Popular vote does not contradict Founders
The Standard-Times' July 11 editorial ("Our View: A farce in the House") was way off. Despite claims to the contrary, the national popular vote compact flows directly from the form and spirit of the Founders' designs.
Here in Rhode Island, our Legislature passed this measure with bipartisan support. Massachusetts should, too.
Let's be clear: The problem extends far beyond Bush versus Gore. Under the current system of elections, voters in safe states like Massachusetts and Rhode Island are ignored, while a few battlegrounds decide the election. An equal vote for every American is the right way.
The Founders intended the electors to be an independent group of elites who would choose the president. They decided to use a system of electors because it was the only way to represent the slaves, and thus a deal-breaker for the South. Crucially, they created a flexible system which gives extraordinary power to the states to choose the rules.

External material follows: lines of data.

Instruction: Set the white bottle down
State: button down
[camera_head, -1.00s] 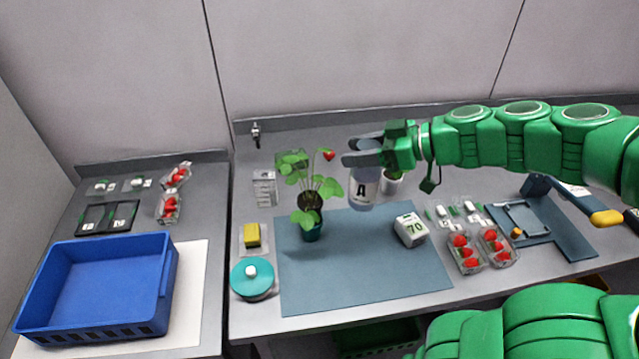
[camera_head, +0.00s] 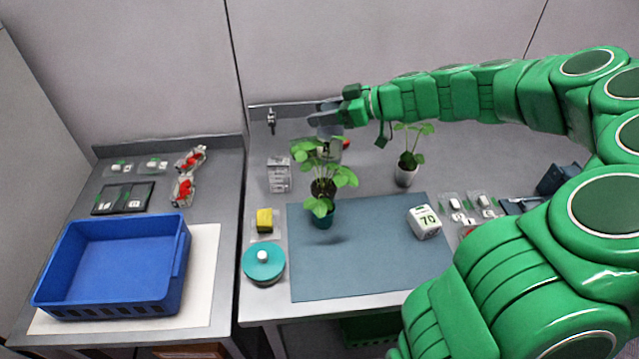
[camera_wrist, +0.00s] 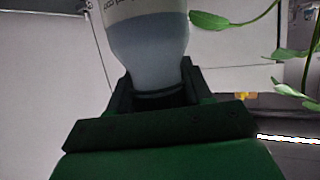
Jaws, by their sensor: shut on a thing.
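My gripper (camera_head: 332,113) is shut on the white bottle and reaches over the back part of the right counter. In the wrist view, the bottle (camera_wrist: 148,45) fills the top middle, its narrowed end between my fingers (camera_wrist: 158,92). In the head view only a small pale part of the bottle (camera_head: 329,130) shows. The strawberry plant's leaves hide the rest. I cannot tell whether the bottle's base touches the counter.
A pale box stack (camera_head: 279,175) is at left. Bare counter lies between the plants.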

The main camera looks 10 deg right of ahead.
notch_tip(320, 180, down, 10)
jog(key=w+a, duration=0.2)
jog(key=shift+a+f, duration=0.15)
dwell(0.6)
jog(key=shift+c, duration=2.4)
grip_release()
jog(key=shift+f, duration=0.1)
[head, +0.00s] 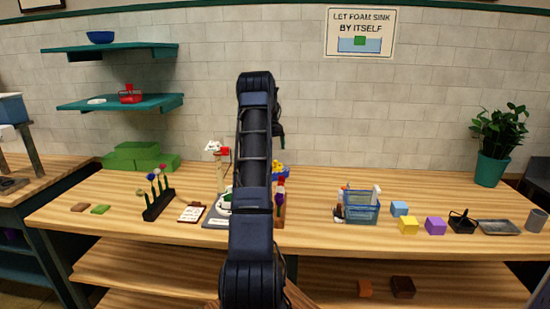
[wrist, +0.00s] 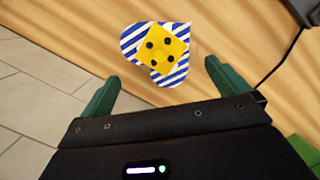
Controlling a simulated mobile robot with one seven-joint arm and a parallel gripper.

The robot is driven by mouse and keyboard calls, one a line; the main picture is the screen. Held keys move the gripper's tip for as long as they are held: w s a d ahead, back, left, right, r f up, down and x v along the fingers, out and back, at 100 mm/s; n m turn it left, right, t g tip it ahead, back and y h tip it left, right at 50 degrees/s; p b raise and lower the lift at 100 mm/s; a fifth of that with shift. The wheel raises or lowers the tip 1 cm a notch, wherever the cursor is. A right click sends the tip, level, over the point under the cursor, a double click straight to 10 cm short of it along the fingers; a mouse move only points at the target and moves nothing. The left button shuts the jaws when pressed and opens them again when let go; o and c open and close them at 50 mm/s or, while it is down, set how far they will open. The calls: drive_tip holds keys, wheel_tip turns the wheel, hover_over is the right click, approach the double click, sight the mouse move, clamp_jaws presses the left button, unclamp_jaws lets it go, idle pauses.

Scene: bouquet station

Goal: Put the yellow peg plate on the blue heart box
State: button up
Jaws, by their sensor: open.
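The yellow peg plate (wrist: 166,49), with several dark round spots, shows over the middle of the blue-and-white striped heart box (wrist: 133,41) in the wrist view. It appears to lie on the box, turned relative to the heart; one corner comes near the box's edge. My gripper (wrist: 162,72) is open, with its green fingers apart and nothing between them; the plate and box lie beyond the fingertips. In the head view a small yellow patch (head: 279,168) over blue shows just right of my arm, looking like the same pair, mostly hidden.
A blue wire basket (head: 361,208), a yellow cube (head: 408,225) and a purple cube (head: 436,226) stand to the right. A black flower rack (head: 159,205) and green foam blocks (head: 137,154) are to the left. My arm hides the table's middle.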

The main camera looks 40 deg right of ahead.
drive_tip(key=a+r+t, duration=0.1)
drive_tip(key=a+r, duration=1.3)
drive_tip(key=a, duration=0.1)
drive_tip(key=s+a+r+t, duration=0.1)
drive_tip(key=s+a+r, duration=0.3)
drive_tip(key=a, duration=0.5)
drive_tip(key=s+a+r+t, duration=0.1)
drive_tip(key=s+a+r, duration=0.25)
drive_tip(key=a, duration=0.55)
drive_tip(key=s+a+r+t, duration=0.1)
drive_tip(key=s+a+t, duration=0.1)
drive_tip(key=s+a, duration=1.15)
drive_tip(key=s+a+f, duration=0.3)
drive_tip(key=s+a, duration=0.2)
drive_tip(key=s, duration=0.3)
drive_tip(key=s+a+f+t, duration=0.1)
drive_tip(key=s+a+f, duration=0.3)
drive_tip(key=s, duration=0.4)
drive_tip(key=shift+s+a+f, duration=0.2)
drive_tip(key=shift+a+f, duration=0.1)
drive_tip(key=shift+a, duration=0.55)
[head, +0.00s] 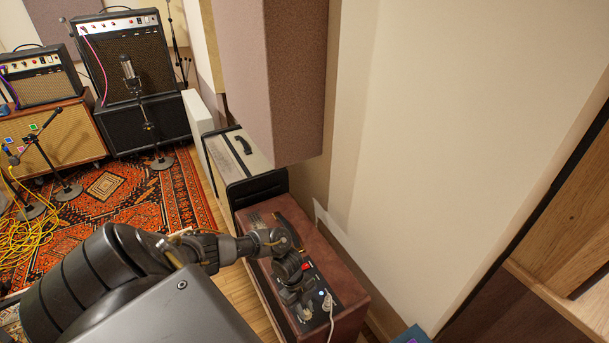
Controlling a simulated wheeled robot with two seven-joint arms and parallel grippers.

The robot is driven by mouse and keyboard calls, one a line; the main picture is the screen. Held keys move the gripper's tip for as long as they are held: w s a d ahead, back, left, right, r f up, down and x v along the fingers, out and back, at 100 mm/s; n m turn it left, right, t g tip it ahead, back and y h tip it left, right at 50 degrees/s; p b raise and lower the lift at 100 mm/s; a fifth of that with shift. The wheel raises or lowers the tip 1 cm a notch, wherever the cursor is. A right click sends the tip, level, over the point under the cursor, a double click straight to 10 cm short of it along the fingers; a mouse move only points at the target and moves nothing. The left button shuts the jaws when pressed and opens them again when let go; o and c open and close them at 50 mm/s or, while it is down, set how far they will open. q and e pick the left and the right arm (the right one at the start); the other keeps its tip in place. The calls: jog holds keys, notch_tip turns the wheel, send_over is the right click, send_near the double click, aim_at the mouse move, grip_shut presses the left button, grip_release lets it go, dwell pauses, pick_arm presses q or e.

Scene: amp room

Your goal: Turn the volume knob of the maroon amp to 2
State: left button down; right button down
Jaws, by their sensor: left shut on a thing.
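The maroon amp (332,258) stands against the wall at the lower middle of the head view, with a dark control panel (322,281) on its top. My left arm reaches in from the lower left. My left gripper (299,299) is over the panel, pointing down, and is shut on a small thing there, likely a knob. The gripper hides that knob, so its setting and label cannot be read. A red part, a white-blue spot and a plugged cable (331,318) show on the panel near the gripper. My right gripper is not in view.
A cream amp with a black handle (243,145) stands just behind the maroon one. A mauve wall panel (275,80) hangs above. Mic stands (150,125), black amps (128,55), yellow cables (30,232) and a patterned rug (115,200) lie to the left.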

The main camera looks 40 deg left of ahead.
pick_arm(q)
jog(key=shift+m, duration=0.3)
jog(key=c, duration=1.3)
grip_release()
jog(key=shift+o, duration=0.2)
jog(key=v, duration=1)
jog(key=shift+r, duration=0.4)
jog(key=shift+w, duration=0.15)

The Electoral College system we have today is entirely a product of state law. It is the states that created, over time, a right to vote for president. It was the states who adopted a winner-take-all system, prompting bitter opposition from Thomas Jefferson. To imply an endorsement by the Framers of the current swing-state-opoly is seriously inaccurate.
These changes occurred within the framework that the Founders designed: In matters of presidential elections, the states decide. Our Constitution and the intentions of its creators are best respected through state-based action.
The editors may not like the idea of every American having an equal vote for president, but the public has overwhelmingly supported it for decades, and the states are indeed able to achieve it.